To solve this, I started to generate the .travis.yml build descriptor as well. The hand-written part has been moved to .travis.base.yml:

language: scala
services:
  - docker
scala:
  - 2.12.12
  - 2.13.3

cache:
  directories:
    - $HOME/.cache/coursier
    - $HOME/.ivy2/cache
    - $HOME/.sbt

env:
  - COMMANDS="clean zio-aws-core/test zio-aws-akka-http/test zio-aws-http4s/test zio-aws-netty/test"
  - COMMANDS="clean examples/compile"
  - COMMANDS="clean integtests/test"

before_install:
  - if [ "$COMMANDS" = "clean integtests/test" ]; then docker pull localstack/localstack; fi
  - if [ "$COMMANDS" = "clean integtests/test" ]; then docker run -d -p 4566:4566 --env SERVICES=s3,dynamodb --env START_WEB=0 localstack/localstack; fi

script:
  - sbt ++$TRAVIS_SCALA_VERSION -jvm-opts travis/jvmopts $COMMANDS

I use the COMMANDS environment variable to define the parallel sets of sbt commands here. There are three predefined sets: building zio-aws-core and the HTTP implementations, building the example projects and running the integration test. The last two involve generating actual service client code and building them - but only the few that are necessary, so it is not an issue to do that redundantly.

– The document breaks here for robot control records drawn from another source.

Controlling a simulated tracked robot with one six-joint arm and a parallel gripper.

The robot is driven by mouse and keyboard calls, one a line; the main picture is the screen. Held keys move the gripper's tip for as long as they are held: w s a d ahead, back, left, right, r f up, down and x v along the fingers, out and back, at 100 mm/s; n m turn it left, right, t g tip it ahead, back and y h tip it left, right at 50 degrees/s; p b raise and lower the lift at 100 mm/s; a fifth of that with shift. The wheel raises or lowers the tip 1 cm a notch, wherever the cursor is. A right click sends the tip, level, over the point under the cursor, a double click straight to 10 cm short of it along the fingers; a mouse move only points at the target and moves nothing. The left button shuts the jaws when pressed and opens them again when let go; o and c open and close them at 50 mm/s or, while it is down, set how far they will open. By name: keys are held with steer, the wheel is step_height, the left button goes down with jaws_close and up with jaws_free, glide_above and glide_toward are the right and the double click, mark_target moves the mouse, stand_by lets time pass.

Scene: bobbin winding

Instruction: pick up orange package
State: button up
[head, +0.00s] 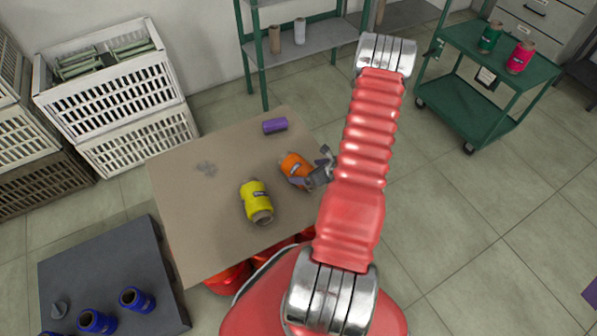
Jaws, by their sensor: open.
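The orange package (294,166) is an orange bobbin lying on its side on the brown table (190,225), right of the middle. My gripper (309,179) is open at its lower right side, with the grey jaws close around that end. Part of the package is hidden behind the jaws. I cannot tell whether the jaws touch it. My red arm comes over the table's right edge.
A yellow bobbin (256,201) lies close to the lower left of the orange one. A purple bobbin (275,125) lies near the table's far edge. A dark table (95,265) with blue bobbins stands at lower left. White crates (105,95) are stacked behind. A green cart (480,80) stands at upper right.

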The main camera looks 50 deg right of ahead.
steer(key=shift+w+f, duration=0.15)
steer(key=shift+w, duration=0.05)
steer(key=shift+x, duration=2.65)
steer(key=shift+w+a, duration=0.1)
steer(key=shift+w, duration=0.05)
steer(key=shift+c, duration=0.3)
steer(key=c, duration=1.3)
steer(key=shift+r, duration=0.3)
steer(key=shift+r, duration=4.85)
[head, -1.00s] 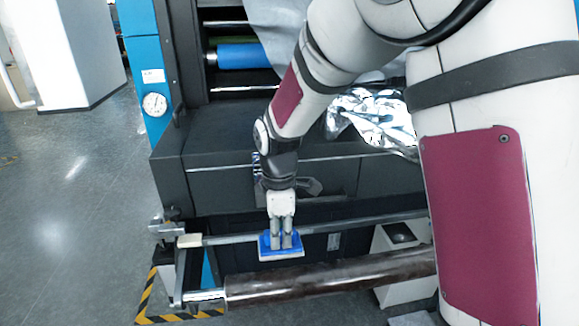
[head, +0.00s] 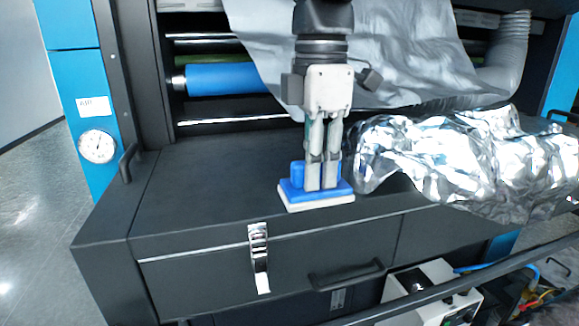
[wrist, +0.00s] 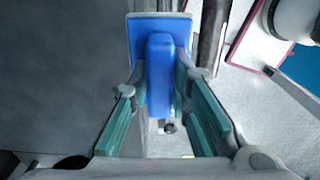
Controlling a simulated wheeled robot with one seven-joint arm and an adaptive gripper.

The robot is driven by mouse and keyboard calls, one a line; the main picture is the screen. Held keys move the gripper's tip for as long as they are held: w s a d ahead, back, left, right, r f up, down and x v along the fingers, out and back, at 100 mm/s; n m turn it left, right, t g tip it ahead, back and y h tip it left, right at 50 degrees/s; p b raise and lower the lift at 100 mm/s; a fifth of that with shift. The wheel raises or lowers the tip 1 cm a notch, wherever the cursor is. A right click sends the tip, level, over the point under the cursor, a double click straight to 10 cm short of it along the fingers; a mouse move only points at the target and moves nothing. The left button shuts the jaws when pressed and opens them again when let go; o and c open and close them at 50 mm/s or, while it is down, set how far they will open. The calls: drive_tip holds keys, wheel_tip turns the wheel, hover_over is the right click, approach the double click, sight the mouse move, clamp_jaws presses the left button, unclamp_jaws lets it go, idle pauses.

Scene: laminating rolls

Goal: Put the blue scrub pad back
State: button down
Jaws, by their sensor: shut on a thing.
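The blue scrub pad (head: 297,190) has a raised blue handle and a white underside. My gripper (head: 322,183) points down and is shut on its handle. In the head view, the pad appears level, over the front part of the dark cabinet top (head: 215,175). I cannot tell whether it touches that surface. In the wrist view, the pad (wrist: 141,42) and its handle lie between my gripper's green-lined fingers (wrist: 162,118).
Crumpled silver foil (head: 450,160) lies on the cabinet top to the right of the pad. A metal latch (head: 259,258) and a drawer handle (head: 347,275) are on the cabinet front. A blue roller (head: 230,79) is behind. The cabinet top's left side is clear.

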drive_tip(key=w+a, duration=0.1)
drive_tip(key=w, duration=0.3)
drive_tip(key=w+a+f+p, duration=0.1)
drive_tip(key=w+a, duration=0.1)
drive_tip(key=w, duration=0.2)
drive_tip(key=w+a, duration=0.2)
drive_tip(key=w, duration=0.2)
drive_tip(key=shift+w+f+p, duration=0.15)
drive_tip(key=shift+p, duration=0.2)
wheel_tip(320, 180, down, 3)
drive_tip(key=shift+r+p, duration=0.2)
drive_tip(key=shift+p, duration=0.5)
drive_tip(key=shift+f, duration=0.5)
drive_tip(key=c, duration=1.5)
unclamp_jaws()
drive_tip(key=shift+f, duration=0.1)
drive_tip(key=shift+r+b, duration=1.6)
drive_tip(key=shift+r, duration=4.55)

The real .travis.yml file is then generated by running a task manually, sbt generateTravisYaml. It is implemented in the zio-aws-codegen plugin and it loads the .travis.base.yml file and extends the env section with a set of COMMANDS variants, each compiling a subset of the generated subprojects.

Conclusion

Travis CI can now build zio-aws and run its integration tests. A build runs for hours, but it is stable, and consists of 22 parallel jobs to build all the libraries for both Scala 2.12 and 2.13. At the same time, developing the code generator and the other subprojects and tests became really convenient.